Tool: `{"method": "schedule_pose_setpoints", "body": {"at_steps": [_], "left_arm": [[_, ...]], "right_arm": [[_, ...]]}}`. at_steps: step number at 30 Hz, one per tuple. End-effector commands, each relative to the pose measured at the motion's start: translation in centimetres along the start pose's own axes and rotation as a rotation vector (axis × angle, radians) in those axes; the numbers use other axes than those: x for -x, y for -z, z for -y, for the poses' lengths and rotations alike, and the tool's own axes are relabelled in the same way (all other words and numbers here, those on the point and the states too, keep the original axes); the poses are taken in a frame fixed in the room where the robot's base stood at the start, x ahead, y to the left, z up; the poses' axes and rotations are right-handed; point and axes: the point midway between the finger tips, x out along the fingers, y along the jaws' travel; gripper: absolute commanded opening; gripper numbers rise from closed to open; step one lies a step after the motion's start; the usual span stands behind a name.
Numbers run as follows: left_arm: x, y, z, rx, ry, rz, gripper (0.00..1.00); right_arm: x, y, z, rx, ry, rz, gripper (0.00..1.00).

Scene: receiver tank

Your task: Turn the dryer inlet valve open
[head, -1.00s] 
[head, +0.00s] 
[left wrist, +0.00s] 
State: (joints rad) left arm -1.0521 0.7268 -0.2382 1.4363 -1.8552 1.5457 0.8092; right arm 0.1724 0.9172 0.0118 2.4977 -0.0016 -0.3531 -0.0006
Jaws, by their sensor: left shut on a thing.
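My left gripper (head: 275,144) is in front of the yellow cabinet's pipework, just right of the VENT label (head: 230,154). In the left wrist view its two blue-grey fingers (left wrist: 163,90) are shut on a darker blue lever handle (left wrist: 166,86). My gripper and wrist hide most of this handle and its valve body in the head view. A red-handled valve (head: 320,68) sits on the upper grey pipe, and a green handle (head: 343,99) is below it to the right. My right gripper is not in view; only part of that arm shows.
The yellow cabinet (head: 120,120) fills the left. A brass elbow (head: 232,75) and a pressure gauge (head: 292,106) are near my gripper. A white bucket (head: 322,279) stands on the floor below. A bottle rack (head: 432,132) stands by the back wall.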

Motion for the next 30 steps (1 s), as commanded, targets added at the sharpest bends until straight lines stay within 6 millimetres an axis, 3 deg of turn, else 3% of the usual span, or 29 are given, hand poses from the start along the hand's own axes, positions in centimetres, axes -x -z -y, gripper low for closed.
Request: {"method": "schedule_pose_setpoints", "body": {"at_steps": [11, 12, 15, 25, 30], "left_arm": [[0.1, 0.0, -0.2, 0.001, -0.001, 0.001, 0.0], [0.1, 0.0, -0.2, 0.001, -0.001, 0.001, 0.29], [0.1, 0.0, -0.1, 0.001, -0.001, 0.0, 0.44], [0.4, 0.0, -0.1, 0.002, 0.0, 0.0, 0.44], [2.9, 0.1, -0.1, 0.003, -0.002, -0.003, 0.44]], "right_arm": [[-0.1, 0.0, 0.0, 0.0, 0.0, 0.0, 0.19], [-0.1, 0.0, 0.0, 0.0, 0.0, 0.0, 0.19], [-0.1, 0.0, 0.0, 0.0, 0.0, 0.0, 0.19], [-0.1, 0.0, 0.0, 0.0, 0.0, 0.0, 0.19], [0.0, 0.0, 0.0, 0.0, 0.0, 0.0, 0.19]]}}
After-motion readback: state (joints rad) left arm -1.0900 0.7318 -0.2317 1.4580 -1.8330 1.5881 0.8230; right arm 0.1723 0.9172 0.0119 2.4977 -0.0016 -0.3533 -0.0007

What to do: Taking the material above, extract exactly and only the lines from the line with "Your task: Turn the dryer inlet valve open" to the line with "Motion for the", inclusive of both.

Result of the exercise:
Your task: Turn the dryer inlet valve open
[head, -1.00s] 
[head, +0.00s] 
[left wrist, +0.00s] 
State: (joints rad) left arm -1.0521 0.7268 -0.2382 1.4363 -1.8552 1.5457 0.8092; right arm 0.1724 0.9172 0.0118 2.4977 -0.0016 -0.3531 -0.0006
Jaws, by their sensor: left shut on a thing.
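My left gripper (head: 275,144) is in front of the yellow cabinet's pipework, just right of the VENT label (head: 230,154). In the left wrist view its two blue-grey fingers (left wrist: 163,90) are shut on a darker blue lever handle (left wrist: 166,86). My gripper and wrist hide most of this handle and its valve body in the head view. A red-handled valve (head: 320,68) sits on the upper grey pipe, and a green handle (head: 343,99) is below it to the right. My right gripper is not in view; only part of that arm shows.
The yellow cabinet (head: 120,120) fills the left. A brass elbow (head: 232,75) and a pressure gauge (head: 292,106) are near my gripper. A white bucket (head: 322,279) stands on the floor below. A bottle rack (head: 432,132) stands by the back wall.

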Motion for the next 30 steps (1 s), as commanded, targets added at the sharpest bends until straight lines stay within 6 millimetres an axis, 3 deg of turn, else 3% of the usual span, or 29 are given, hand poses from the start along the hand's own axes, positions in centimetres, axes -x -z -y, gripper low for closed.

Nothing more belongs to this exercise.